Assuming X works another ten to fifteen years, that adds up to some nice accumulation. If he remarries, his new wife will benefit from those years, by osmosis. That I am sure they are well aware of, since X indeed had found his greener grass with an actual accountant.

Of course, I will probably benefit from my fiance's years of social security accumulation too, so the whole point is moot anyway!

A few nights ago, when my friend called to tell me this terribly sad cautionary tale of the woman almost married long enough, she assumed that I did not know the social security rules. She went on to urge me to call the wedding off because I really deserved that money. Why couldn't I have a commitment ceremony instead, just not make it legal?

I considered that for about, oh, two seconds. And I would be lying if I said I definitely didn't weigh it before the proposal a few months ago.

Later in my life, that extra social security money could really be important to me. It could mean the difference between store brand or actual Depends. It could mean that I wouldn't have to eat all my dinners out before 5:00pm to get the early bird specials. On the upside, I'll get the married discount again on my car insurance. Seriously though, options chosen out of fear or greed probably aren't the right ones anyway.

To me, to wait for that money would also mean that I caved in to a system that I never agreed with. What? I am not going to move on with my life in the way that I feel is most authentic to me so I can get some extra money? Yeah, right. That isn't me at all.

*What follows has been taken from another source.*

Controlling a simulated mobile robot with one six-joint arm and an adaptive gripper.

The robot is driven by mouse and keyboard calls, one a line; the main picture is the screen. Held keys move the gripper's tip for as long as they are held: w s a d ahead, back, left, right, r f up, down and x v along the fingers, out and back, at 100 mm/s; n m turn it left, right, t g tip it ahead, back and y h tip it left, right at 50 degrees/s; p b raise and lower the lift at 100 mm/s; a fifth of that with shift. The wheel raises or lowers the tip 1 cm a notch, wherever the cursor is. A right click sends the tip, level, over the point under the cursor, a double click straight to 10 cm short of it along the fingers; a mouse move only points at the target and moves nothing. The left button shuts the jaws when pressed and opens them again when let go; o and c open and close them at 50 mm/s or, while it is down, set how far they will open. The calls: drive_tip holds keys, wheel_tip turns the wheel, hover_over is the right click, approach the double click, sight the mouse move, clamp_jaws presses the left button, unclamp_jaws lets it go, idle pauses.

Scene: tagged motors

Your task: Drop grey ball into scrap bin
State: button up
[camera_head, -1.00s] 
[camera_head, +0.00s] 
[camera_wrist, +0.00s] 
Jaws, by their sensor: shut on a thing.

I compromised my principles already in being forced into a divorce in the first place. I was 100% against it. No fault divorce does make it easy for couples who agree that their marriage is over and want to move on quickly and cheaply. It is not a fair option for couples where one partner is completely against divorce. I don't have statistics, but I would bet that typically, the person against it is usually the woman. I believe that no fault divorce laws hurt women disproportionately. There are plenty of things about a marriage that can't be quantified during the settlement process.

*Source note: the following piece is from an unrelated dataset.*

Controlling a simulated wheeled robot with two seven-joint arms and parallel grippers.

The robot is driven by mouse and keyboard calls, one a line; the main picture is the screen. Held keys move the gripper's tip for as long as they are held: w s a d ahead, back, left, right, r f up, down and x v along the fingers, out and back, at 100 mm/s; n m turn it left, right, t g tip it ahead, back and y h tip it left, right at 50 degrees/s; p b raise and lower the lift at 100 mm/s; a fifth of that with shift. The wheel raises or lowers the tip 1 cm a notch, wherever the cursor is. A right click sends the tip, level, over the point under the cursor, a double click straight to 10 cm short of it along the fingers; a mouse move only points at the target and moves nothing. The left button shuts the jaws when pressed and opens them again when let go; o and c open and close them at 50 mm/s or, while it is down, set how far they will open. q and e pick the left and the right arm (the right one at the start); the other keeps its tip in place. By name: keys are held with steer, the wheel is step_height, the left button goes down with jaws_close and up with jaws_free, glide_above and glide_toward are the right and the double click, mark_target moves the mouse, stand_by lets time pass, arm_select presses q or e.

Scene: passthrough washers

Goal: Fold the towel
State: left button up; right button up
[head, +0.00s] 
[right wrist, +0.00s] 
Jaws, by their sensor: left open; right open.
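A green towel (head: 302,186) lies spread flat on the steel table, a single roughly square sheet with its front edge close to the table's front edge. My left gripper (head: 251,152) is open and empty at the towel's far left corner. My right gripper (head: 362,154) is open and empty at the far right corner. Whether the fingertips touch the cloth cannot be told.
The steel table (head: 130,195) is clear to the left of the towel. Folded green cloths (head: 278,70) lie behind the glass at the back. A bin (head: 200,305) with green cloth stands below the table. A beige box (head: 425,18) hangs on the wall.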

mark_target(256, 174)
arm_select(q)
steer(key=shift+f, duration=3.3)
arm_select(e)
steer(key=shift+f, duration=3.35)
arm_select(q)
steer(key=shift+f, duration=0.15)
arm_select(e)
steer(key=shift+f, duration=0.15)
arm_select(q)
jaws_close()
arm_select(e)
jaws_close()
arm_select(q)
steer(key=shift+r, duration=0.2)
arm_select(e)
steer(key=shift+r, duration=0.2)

Here is something that I do hope is educational. This is important. You attract what you are, you attract what you are putting out there into the world.

I was still in a heart centered space during the divorce, for the most part. I had a hard time getting with the typical divorce mentality of trying to stick it to the other side, mainly because I had difficulty in approaching my marriage as being "sides" in the first place. I actually even tried to help X a few times, but the wall was too high. My attorney did drag me swinging into the ring eventually, but I didn't stay stuck there. I believe that because I stayed true to myself, I was able to connect with a loving, couple oriented and compassionate human being and together we are truly a team.

Am I only in love with the idea of being married? No. I believe I finally found someone who sees marriage the same way I do. In many ways, yes, it is just a piece of paper, especially for a couple with a connection as rich as ours. However, I also feel that a true marriage partnership is possible and beautiful and if he and I can be an inspiration in a world full of division, I am happy to make a stand for it. Especially for my children and his to see that love really is the greatest thing since sliced bread.

This is a personal choice and I am not judging anyone who chooses a different path either into or out of couple hood. Everyone must make the choices that are right for them.

Getting a divorce: Thou$ands of dollars.

Starting $100.

Celebrating an engagement with a bottle of Veuve Cliquot: $75.